See the TPO's "Citing Your Sources’ Sources" handout.
A citation is required if you did not wholly create the table—i.e., if you used someone else's data. A citation is not needed when all elements of the table are your own creation.
Table 1. A Table with a Citation in Chicago Notes and Bibliography Style1
Footnote Examples
1 Source: Roberto Suro, “Changing Channels and Crisscrossing Culture: A Survey of Latinos on News Media,” Pew Research Center, April 19, 2004, https://www.pewhispanic.org/2004/04/19/changing-channels-and-crisscrossing-cultures/.
or
1 Adapted from Roberto Suro, “Changing Channels and Crisscrossing Culture: A Survey of Latinos on News Media,” Pew Research Center, April 19, 2004, https://www.pewhispanic.org/2004/04/19/changing-channels-and-crisscrossing-cultures/.

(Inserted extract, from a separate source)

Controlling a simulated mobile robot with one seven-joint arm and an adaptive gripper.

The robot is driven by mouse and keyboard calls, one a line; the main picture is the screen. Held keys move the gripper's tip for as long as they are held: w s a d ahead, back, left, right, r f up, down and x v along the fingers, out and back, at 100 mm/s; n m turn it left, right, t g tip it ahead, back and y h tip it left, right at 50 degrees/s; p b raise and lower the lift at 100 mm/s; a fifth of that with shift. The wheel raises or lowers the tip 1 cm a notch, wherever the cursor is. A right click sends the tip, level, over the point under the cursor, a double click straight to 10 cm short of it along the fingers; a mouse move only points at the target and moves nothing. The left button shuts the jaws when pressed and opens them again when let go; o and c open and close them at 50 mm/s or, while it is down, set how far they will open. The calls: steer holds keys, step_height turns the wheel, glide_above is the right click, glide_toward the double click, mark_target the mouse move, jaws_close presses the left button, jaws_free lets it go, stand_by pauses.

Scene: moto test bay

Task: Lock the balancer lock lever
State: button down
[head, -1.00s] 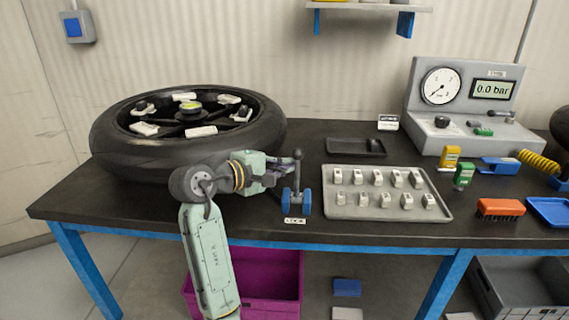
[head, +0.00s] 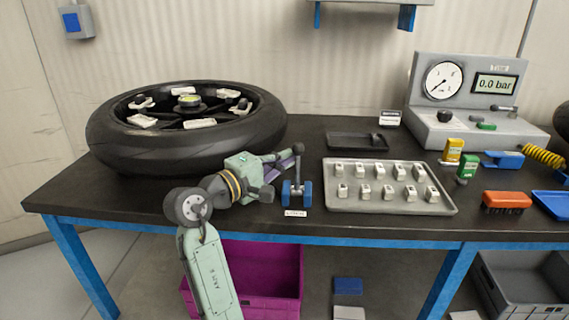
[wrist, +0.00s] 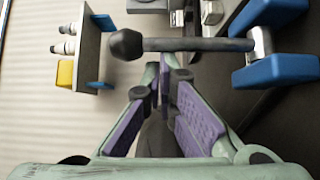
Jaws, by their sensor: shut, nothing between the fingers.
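The balancer lock lever (head: 298,168) is a grey rod with a dark round knob, standing about upright between two blue blocks (head: 306,190) at the bench's front edge. In the wrist view the lever (wrist: 195,44) crosses ahead of the fingers, its knob at left and its metal pivot at right. My gripper (head: 289,157) is shut and empty, just left of the lever's upper part. In the wrist view my gripper (wrist: 164,68) has its purple-padded fingers together, tips close to the rod. I cannot tell whether they touch it. A small label (head: 296,213) lies in front of the lever.
A large black wheel (head: 120,148) lies on the bench at left, behind my arm. A grey tray (head: 385,207) of small pale parts sits right of the lever. A dark shallow tray (head: 345,141) and a gauge unit (head: 470,132) stand farther back.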

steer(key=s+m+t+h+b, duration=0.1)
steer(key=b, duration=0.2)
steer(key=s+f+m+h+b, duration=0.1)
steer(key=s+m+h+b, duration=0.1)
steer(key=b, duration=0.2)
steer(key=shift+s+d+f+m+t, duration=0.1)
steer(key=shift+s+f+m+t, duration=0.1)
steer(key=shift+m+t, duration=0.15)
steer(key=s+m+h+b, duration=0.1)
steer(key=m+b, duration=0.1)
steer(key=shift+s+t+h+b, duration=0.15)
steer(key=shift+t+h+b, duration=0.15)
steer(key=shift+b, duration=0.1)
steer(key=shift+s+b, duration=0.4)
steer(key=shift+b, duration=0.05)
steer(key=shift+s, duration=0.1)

For works with a translator, follow the format for edited books but substitute "trans." for "ed." in the notes and "translated" for "edited" in the references:
N: Maxence Manqué, Old and Rejected Poems, trans. Pemily Hickinson (Scituate, MA: Narrow Fellow Press, 1989), 472.

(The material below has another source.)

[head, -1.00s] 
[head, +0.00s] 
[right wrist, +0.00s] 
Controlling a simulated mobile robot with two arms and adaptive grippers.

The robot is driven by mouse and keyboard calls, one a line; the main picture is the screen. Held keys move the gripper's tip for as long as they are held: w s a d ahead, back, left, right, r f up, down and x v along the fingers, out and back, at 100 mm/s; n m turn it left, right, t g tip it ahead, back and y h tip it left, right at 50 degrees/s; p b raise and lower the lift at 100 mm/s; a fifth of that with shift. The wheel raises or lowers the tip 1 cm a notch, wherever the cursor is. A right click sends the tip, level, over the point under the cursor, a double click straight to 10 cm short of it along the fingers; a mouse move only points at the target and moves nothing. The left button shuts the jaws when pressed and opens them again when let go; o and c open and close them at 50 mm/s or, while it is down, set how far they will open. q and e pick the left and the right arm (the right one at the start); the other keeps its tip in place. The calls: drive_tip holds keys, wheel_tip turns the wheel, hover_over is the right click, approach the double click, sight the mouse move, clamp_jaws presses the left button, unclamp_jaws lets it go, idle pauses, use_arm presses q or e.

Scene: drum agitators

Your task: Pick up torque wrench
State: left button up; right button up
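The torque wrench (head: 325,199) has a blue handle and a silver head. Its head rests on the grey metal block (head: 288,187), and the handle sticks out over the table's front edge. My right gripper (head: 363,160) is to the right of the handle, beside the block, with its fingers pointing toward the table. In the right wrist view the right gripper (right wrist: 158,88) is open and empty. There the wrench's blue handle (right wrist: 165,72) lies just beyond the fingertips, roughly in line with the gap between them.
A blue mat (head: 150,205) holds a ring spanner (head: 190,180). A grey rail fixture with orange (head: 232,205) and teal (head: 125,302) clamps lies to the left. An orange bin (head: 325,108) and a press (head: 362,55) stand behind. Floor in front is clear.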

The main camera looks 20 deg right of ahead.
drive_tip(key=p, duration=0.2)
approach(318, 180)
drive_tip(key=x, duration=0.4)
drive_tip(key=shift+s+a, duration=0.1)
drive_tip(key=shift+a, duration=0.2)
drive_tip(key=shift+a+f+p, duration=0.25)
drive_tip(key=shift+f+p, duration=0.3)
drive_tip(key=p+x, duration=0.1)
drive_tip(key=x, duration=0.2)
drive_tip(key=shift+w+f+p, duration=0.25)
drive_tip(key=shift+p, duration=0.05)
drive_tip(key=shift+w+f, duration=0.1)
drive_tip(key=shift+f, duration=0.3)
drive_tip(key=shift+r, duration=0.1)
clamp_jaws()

S: Manqué, Old and Rejected Poems, 889.
B: Manqué, Maxence. Old and Rejected Poems. Translated by Pemily Hickinson. Scituate, MA: Narrow Fellow Press, 1989.
If you provide the translation to a non-English work, format the original title in sentence case, then give your translated title, also in sentence case, in square brackets immediately following. Note that the other formatting rules for titles—italics and quotation marks—remain the same:
N: Maxence Manqué, "L'esthétique de l'échec" [The aesthetics of failure], in É [Avoiding viter les clichés et des autres clichésclichés and other clichés], ed. Hamish Sweeney (New Brunswick: Stew & Offspring, 1992), 5.
S: Manqué, "L'esthétique de l'échec," 11.
B: Manqué, Maxence. "L'esthétique de l'échec" [The aesthetics of failure]. In Éviter les clichés et des autres clichés [Avoiding clichés and other clichés], edited by Hamish Sweeney, 3–44. New Brunswick: Stew & Offspring, 1992.